Nunca, jamais, em hipótese alguma, tolere esses pequenos furtos como coisas naturais, pois não são! Se precisar e não tiver como comprar, peça, pois é muito mais digno e não te torna um ladrão, pelo contrário, te torna uma pessoa humilde, que aceita suas limitações, mas que acima de aceitar, luta para mudá-la. O não diante de um pedido pode doer, pode machucar, mas nada tirará a sua paz de espírito de a noite, ao se deitar, ter a consciência tranquila. Já passei por muitas dificuldades nessa vida, acredite, eu sei do que falo, não é mero discurso, mas se tem algo do qual me orgulho e que nunca ninguém vai poder tirar, é essa consciência tranquila. Também não me julgo melhor ou superior a ninguém, pelo contrário, sei dos defeitos que tenho, mas sou um eterno indignado com esse caos que está se instaurando no mundo!

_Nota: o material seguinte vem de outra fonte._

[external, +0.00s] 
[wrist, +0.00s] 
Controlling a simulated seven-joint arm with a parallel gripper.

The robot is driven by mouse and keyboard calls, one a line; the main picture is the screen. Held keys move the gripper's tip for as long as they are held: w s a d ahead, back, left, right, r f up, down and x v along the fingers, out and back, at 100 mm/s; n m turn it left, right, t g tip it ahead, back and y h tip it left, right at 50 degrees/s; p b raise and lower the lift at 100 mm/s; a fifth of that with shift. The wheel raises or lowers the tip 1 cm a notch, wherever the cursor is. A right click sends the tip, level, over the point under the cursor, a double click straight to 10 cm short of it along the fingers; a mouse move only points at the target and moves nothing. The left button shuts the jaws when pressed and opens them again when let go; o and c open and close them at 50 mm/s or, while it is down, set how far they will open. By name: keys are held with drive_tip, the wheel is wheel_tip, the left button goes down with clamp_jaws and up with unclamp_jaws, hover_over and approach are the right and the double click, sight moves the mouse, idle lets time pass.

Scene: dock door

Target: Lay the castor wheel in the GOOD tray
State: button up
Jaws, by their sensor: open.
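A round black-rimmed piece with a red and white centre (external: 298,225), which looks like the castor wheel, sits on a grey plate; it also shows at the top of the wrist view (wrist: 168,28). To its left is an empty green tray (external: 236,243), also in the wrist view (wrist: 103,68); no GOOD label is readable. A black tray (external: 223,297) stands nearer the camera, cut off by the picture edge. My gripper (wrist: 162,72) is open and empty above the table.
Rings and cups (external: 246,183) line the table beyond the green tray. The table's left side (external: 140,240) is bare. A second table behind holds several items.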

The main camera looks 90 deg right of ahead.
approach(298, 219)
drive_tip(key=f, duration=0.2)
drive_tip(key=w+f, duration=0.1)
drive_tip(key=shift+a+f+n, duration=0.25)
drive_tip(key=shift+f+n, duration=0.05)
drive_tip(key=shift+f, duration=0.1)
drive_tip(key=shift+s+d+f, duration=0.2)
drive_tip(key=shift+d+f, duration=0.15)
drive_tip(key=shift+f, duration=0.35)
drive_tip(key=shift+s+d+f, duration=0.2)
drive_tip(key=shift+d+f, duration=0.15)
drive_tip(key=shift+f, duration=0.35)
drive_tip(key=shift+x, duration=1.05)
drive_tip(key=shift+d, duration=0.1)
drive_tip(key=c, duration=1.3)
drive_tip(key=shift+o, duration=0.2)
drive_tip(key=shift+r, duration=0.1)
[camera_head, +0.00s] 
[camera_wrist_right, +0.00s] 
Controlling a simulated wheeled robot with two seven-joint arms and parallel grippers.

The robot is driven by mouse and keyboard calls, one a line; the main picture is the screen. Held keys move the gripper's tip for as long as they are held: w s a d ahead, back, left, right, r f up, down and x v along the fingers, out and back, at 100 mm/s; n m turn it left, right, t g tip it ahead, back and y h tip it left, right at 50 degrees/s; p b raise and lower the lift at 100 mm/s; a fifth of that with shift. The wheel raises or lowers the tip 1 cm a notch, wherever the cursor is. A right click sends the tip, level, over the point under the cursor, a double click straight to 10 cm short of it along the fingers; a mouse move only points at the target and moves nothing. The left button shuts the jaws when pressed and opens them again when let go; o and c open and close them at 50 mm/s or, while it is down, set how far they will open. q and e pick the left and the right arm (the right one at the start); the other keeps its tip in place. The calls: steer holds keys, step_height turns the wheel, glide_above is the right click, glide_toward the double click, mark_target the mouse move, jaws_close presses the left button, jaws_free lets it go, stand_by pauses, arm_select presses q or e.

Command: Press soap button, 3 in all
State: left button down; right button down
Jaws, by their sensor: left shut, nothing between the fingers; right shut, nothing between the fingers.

Enquanto precisarmos de correntinhas para prender objetos, não tenhamos esperanças de ter um mundo mais justo, pois ainda estamos presos a uma outra corrente muito mais forte, que nos aprisiona ao nosso lado mais obscuro e sombrio, que nos aprisiona a nossa falta de princípios e, nesse sentido, não tem correntinha que resolva.